Declan Kearney has confirmed to An Phoblacht that “a number of meetings” are continuing behind the scenes and with various strands of unionism. The one he has publicly confirmed is with Lord John Alderdice, former leader of the Alliance Party and previously a member of the British Government’s International Monitoring Commission. Lord Alderdice travelled to Iraq in 2008 with the DUP’s Jeffrey Donaldson as part of a conflict resolution mission led by Martin McGuinness.
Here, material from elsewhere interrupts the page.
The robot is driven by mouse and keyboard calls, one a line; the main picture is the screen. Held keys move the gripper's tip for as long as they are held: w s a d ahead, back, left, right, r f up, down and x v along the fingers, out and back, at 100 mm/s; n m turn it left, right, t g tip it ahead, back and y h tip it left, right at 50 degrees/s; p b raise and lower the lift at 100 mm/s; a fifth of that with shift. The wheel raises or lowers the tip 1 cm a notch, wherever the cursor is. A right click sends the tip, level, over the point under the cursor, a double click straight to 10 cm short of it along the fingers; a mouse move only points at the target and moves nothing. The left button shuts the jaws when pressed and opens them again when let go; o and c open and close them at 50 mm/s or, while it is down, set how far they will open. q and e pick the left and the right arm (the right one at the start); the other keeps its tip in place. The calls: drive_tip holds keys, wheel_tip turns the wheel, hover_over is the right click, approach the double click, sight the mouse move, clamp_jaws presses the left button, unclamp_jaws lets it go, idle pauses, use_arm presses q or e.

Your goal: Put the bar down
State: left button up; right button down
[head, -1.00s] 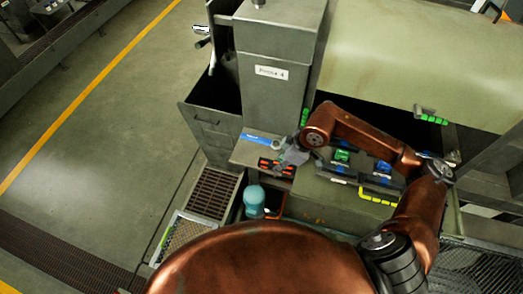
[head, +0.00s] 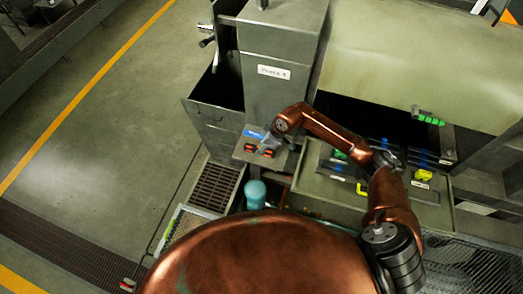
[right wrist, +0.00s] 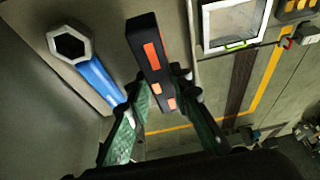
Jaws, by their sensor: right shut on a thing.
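A black bar with orange patches (head: 258,151) is at the shelf in front of the grey machine column in the head view. It also shows in the right wrist view (right wrist: 147,50), reaching out from between the fingers. My right gripper (head: 272,143) is shut on it; its green fingers (right wrist: 170,98) sit on either side of the near end. I cannot tell whether the bar touches the shelf (head: 243,152). A blue-handled tool with a hexagonal ring (right wrist: 98,78) lies just left of the bar, apart from it at the ring end. My left gripper is not in view.
The grey machine column (head: 278,95) rises directly behind the shelf. A floor grate (head: 214,187) and a turquoise container (head: 256,193) are below it. A bench with coloured items (head: 335,185) stands to the right. Open floor lies to the left.

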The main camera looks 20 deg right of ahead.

Parallel to the talks with Alderdice and a host of others, the Presbyterian Church gave its unequivocal backing at the end of May to Reverend Lesley Carroll continuing her dialogue with Sinn Féin on behalf of the church. She told church leaders at the meeting on 30 May of the Presbyterian Church in Ireland in Church House in Belfast:

“The past doesn’t need to be forgotten but the future does need to be built.”

The Annual Conference of the Methodist Church in Ireland on 9 June declared it “wishes to encourage this initiative and all other opportunities for dialogue with a wide range of political and community interests and encourages others, including the churches, to respond positively and constructively”.

Forty-eight hours before Martin McGuinness was to meet the English monarch in Belfast, An Phoblacht asked Reverend Good about how unionists might feel about it.

“As is often the case, it’s the simple things that are most significant because they are hugely symbolic,” he told us. “This will be welcomed by people across our community, not least by unionists who will see and understand the symbolism.

“It is further evidence of our edging forward on our journey from which there can be no turning back.”

Writing on the website eamonnmallie.com, political commentator and analyst Brian Rowan, a key observer of the new dialogue, said:

“This is a huge happening, part of what could be described as the human phase of our peace process and without doubt the beginning of another significant chapter.

“It won’t be easy, not for Martin McGuinness and not for the queen, not in the context of decades of killings and victims, among them Lord Mountbatten and those shot down on Bloody Sunday. These are still raw wounds and just some of the many, many unhealed hurts.”

Beyond the actions of the combatant groups — including the British Army and the Irish Republican Army — he said, there is still a need for more.

“Peace is not just about the absence of violence; not just about the guns and bombs going quiet. It is about reaching for something much higher: healing, reconciliation, stepping into the shoes of others, talking, trying to understand, ending enemy relationships and doing those difficult but decent and necessary human things.

“Of course, it would have been easy, and entirely understandable, if either the queen or Martin McGuinness or both had turned their backs on this event and invitation, but doing the easy thing makes no contribution to peace.”